Некто Простасьев вспоминал, что в 1785 году, когда ему было двенадцать лет, отец пожелал учить его немецкому языку. Отправляя обоз с хлебом в Москву, он поручил старосте нанять учителя-немца, не дороже, чем за 150 рублей в год. Староста привез немца, согласившегося служить за 140 рублей. Тот оказался плохим учителем, но хорошим переплетчиком и великим мастером клеить из бумаги коробочки.

Через год этого учителя заменили другим, за 180 рублей. Он кое-чему все-таки учил, но лучше умел делать сыры и играть на флейте. Еще через два года появился третий учитель — отставной квартирмейстер прусской службы — за 225 рублей в год; человек грубый и жестокий. Он сильно бил ученика, пока пятнадцатилетний уже Протасьев однажды не отлупил его в ответ. После этого учителя отпустили; на том ученье и кончилось.

Англичанин Джонс, побывавший в Москве в середине 1820-х годов, замечал, что некоторые английские гувернантки, которых он встретил в России, вероятно, были на родине кухарками или прислугой: "Их разговор выдает бедность их познаний, отсутствие способностей и плохое воспитание"; они писали с грамматическими ошибками.

"Достать вам иностранца, посадить его в кибитку и отправить мне нетрудно, — писал поэт К. Н. Батюшков к сестре в деревню, — но какая польза от этого? За тысячу (в год) будет пирожник, за две — отставной капрал, за три — школьный учитель из провинции, за пять, за шесть — аббат".

С. В. Капнист-Скалой рассказывала, как для упражнения во французском к ним в дом была взята старушка француженка, с которой ее поместили в одной комнате. "Сначала француженкой были довольны… Но впоследствии оказалось, что она любила выпить и что штофик с водочкой стоял всегда под ее кроватью. А чтобы не слышно было запаха водки, она всегда, к большому моему удивлению, ела со вкусом, во всякое время, печеный лук, при запахе которого я и теперь невольно вспоминаю мою бывшую гувернантку. Разумеется, что мать моя, узнав об этом ее достоинстве, немедленно отправила ее.

Такая же неудача была и с французом, которого было взяли для братьев моих и должны были очень скоро удалить".

Обилие сомнительных персонажей, подвизающихся в России на ниве детского воспитания, угнетало и само французское правительство. Секретарь одного из посольств замечал: "На нас обрушилась туча французов разнообразнейших мастей, большая часть которых, имев неприятности с французской полицией, отправилась в полуночные страны, чтобы погубить также и их. Мы были поражены и огорчены, обнаружив во многих домах знатных персон — дезертиров, банкрутов, развратников и множество дам того же сорта, которым, в силу пристрастия по отношению к этой нации, было препоручено воспитание юношей из весьма видных семей… Г-н посол полагает, что следовало бы предложить Русскому министерству исследовать поведение этих лиц и выдворить морем по назначению наиболее подозрительных".

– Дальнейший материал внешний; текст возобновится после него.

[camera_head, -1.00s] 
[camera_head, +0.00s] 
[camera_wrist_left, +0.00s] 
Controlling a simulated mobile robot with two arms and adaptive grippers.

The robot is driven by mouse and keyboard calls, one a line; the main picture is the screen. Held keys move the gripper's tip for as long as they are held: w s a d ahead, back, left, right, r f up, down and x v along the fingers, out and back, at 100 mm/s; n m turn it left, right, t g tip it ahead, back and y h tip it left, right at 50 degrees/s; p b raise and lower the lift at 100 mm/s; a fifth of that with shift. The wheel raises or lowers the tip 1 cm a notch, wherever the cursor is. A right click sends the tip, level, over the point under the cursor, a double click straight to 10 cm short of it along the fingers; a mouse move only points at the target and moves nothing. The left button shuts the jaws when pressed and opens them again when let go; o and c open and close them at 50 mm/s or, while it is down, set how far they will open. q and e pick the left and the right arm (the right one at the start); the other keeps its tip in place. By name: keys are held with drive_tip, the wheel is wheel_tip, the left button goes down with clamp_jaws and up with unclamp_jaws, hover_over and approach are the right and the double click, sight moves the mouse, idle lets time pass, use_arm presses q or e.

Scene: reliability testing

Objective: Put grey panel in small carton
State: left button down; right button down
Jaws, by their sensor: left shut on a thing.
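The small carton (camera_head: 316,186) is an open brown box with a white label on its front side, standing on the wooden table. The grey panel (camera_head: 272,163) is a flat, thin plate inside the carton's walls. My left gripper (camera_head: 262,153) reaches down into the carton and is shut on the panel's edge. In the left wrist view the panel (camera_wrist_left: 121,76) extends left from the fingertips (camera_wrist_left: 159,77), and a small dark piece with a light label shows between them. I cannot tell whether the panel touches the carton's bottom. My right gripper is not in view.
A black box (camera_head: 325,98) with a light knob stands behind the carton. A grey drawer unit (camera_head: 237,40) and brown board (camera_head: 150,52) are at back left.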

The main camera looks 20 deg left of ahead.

Но при острой нехватке педагогических кадров решить эту проблему столь радикально не удавалось. К тому же при всей неподготовленности этих горе-педагогов они не только были востребованы, но и самым парадоксальным образом действительно в какой-то мере воспитывали — не только недорослей, но и их родителей. А. М. Тургенев свидетельствовал: "Как современник-очевидец считаю обязанностью сказать, что с водворением французов в семействах дворянских состояние крепостных господских людей улучшилось; с рабами начали обращаться лучше, снисходительнее, видеть в них человеков… Возлияние Бахусу весьма уменьшилось. Беседы дворянские начали оканчиваться без "игры в коммерческую", т. е. поединка на кулаках" и т. д.

К тому же, конечно, гувернеры были разные, и наряду с людьми действительно случайными, занесенными в Россию и в наставничество превратностями судьбы, а иногда и трениями с законом, среди иностранных преподавателей встречались — и нередко — высокообразованные, даже ученые, и притом высоконравственные люди, прекрасно знающие педагогическое дело. Не будь их, не пришлось бы говорить о "золотом веке" русской дворянской культуры, о той блестящей аристократии, о которой французский посол граф Сегюр писал, что по своему образованию и культуре она ни в чем не уступает наиболее просвещенным людям Западной Европы.